- [Task directions]
Copy out each line containing "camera" from the entries below.

- [Dataset extract]
╭──
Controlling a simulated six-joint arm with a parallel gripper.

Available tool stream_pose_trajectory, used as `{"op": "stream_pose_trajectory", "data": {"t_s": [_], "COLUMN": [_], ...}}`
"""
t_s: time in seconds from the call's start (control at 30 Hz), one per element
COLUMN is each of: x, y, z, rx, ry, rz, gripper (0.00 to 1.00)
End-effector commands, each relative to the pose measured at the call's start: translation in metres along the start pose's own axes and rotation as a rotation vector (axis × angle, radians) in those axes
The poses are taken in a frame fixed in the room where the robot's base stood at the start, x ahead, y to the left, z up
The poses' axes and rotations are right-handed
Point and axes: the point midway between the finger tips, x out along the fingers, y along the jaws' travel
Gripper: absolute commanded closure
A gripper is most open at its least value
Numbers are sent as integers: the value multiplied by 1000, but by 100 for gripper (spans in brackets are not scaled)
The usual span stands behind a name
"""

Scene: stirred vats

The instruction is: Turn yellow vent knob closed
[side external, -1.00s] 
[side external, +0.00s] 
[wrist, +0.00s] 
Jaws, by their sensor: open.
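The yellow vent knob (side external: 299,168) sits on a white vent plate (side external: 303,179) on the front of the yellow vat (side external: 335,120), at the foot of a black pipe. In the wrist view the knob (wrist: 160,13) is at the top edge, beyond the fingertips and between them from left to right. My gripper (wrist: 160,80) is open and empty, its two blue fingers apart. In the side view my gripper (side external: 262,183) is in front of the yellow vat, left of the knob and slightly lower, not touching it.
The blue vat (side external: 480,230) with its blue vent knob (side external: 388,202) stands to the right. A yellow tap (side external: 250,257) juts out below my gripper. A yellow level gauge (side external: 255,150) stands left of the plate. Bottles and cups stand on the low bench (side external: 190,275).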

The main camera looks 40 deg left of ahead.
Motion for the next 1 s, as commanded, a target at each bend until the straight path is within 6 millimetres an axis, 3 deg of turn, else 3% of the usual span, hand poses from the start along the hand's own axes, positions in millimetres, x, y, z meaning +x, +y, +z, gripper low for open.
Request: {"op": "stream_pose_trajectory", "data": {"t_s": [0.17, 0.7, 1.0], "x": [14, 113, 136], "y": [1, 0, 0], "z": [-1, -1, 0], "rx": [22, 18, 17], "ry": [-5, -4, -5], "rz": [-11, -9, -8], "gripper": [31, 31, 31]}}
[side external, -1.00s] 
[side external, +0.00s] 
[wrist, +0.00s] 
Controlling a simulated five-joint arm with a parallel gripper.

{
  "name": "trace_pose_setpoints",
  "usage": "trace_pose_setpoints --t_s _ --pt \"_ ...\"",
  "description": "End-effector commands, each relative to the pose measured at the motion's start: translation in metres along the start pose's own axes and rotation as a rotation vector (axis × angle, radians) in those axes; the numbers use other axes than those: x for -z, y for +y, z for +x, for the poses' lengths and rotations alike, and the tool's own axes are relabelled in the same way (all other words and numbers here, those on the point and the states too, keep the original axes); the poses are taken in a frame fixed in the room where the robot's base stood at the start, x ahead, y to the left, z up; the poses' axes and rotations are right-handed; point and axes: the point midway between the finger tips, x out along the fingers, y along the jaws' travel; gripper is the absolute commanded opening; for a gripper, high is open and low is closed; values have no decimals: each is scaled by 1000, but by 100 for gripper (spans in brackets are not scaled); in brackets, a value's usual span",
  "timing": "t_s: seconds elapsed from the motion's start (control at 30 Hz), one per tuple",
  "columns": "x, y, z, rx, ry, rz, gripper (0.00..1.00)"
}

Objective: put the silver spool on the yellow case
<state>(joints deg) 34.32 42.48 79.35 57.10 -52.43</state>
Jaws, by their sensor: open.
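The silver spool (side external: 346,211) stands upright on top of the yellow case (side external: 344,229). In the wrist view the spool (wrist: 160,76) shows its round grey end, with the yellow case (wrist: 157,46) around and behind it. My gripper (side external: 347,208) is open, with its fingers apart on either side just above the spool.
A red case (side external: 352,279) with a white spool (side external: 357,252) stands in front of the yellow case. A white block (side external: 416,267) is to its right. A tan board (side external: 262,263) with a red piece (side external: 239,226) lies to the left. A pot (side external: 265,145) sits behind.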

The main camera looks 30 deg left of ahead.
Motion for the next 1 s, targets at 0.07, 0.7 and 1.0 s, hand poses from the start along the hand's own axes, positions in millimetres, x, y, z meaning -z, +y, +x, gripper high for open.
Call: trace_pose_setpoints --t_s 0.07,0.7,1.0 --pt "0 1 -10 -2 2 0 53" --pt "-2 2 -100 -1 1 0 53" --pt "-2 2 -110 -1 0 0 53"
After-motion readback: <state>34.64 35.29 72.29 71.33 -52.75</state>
╰──
- [Answer to the task]
The main camera looks 40 deg left of ahead.
The main camera looks 30 deg left of ahead.

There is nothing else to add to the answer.